10. No doubt as specifically pointed out by learned counsel representing the informant that the witnesses appear to have stating age of the victim at the relevant time 16 to 17 years, though the age of the victim so far summoning the petitioner under section 319 of the Criminal Procedure Code is concerned, has got no special bearing but at the same time, it can be said that the informant who is said to be Headmaster of a school in the complaint petition itself was not very much sure about the age of his own sister, the victim. He admits informing the police for the first time on the very next day of the occurrence that victim was aged about 19 years but more than 8 months thereafter while filing complaint, he made out a case that it was his confused statement, in fact age of the victim was 17 years but what was the actual date of birth and age of the victim, it is best known to her guardians including the informant as admitted by learned counsel, the victim is an literate girl perhaps passed her matriculation examination, if it is so, I fail to appreciate what prevented the informant stating her actual date of birth and producing school certificate supporting the same. None production of available best piece of evidence also speaks a lot.

11. As stated above undisputedly the petitioners were the guardians of the victim duly authorized by the natural guardians i.e. her father. In fact as stated in the complaint, the natural guardian of the victim was also under the guardianship of the petitioners and all reside in one common house.

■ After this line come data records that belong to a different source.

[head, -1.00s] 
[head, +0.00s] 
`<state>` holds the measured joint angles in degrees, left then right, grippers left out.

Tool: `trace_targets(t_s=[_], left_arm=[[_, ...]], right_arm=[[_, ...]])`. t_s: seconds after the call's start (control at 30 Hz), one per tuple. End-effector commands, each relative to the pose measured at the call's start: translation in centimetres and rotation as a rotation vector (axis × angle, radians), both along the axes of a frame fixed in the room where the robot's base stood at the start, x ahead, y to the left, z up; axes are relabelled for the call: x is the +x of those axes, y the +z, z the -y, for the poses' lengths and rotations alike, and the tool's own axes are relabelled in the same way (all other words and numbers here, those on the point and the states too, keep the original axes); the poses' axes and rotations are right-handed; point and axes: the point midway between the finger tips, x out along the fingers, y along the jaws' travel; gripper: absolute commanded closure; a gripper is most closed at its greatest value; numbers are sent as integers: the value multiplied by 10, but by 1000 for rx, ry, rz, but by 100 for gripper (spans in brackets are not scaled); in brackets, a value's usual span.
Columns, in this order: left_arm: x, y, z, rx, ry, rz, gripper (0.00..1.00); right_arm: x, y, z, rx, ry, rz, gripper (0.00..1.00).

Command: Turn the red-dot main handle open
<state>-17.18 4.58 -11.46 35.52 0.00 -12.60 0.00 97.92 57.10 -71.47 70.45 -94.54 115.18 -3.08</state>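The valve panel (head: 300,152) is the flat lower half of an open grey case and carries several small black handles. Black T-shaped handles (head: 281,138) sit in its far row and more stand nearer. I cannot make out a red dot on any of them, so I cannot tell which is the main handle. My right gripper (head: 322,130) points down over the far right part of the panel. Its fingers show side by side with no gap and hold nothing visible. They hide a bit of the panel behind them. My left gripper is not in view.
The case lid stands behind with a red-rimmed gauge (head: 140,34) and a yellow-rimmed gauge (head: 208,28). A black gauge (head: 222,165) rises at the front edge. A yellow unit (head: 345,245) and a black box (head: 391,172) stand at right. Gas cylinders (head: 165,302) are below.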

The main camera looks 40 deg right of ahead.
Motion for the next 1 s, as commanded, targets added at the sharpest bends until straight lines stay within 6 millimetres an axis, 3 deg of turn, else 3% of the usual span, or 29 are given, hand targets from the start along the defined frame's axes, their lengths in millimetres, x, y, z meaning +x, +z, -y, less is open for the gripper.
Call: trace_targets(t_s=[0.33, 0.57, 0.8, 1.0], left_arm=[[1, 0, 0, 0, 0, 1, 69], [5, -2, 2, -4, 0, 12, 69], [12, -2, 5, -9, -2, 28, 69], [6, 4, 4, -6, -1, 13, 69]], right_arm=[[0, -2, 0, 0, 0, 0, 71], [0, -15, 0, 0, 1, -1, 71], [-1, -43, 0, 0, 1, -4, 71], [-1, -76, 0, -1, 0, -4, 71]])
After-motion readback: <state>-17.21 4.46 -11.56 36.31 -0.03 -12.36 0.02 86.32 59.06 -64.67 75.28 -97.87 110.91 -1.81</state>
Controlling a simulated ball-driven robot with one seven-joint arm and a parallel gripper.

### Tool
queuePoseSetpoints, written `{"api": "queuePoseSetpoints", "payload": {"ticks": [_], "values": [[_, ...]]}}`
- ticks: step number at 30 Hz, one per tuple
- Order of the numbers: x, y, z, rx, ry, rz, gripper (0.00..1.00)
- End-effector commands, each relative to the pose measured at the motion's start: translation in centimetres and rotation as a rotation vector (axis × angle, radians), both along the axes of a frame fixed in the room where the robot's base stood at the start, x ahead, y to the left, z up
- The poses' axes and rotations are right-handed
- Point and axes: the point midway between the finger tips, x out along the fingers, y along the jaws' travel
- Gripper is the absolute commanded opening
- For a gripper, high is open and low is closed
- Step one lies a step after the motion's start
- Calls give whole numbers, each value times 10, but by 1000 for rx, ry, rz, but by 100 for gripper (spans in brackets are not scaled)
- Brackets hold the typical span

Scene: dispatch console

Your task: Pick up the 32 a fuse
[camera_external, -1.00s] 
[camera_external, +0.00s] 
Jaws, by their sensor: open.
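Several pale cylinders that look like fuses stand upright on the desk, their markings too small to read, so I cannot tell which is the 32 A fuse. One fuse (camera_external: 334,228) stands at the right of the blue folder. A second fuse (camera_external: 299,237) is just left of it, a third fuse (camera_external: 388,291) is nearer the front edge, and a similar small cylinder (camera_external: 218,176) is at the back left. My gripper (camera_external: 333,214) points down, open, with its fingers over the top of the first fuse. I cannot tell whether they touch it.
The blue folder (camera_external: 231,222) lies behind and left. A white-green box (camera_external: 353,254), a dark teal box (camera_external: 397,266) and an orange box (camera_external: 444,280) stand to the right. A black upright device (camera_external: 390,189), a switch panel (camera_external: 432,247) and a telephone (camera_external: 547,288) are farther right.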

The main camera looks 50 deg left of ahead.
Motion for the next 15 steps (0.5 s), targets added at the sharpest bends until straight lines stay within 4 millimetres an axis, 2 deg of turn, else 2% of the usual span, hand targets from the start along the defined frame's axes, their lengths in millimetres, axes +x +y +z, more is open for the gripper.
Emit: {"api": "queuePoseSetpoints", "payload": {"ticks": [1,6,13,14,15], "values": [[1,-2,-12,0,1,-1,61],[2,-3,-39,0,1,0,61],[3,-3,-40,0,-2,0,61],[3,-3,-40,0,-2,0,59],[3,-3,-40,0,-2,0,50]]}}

12. In view of the above factual aspects the evidence brought during trial as referred to above, cannot legally be said by any stretch of imagination sufficient for exercise of jurisdiction of the court under section 319 of the Criminal Procedure Code which is to be exercised only in the rare and suitable case not as a matter of routine.

13. Thus, it appears that impugned order is not at all sustainable, accordingly quashed and this application is hereby allowed.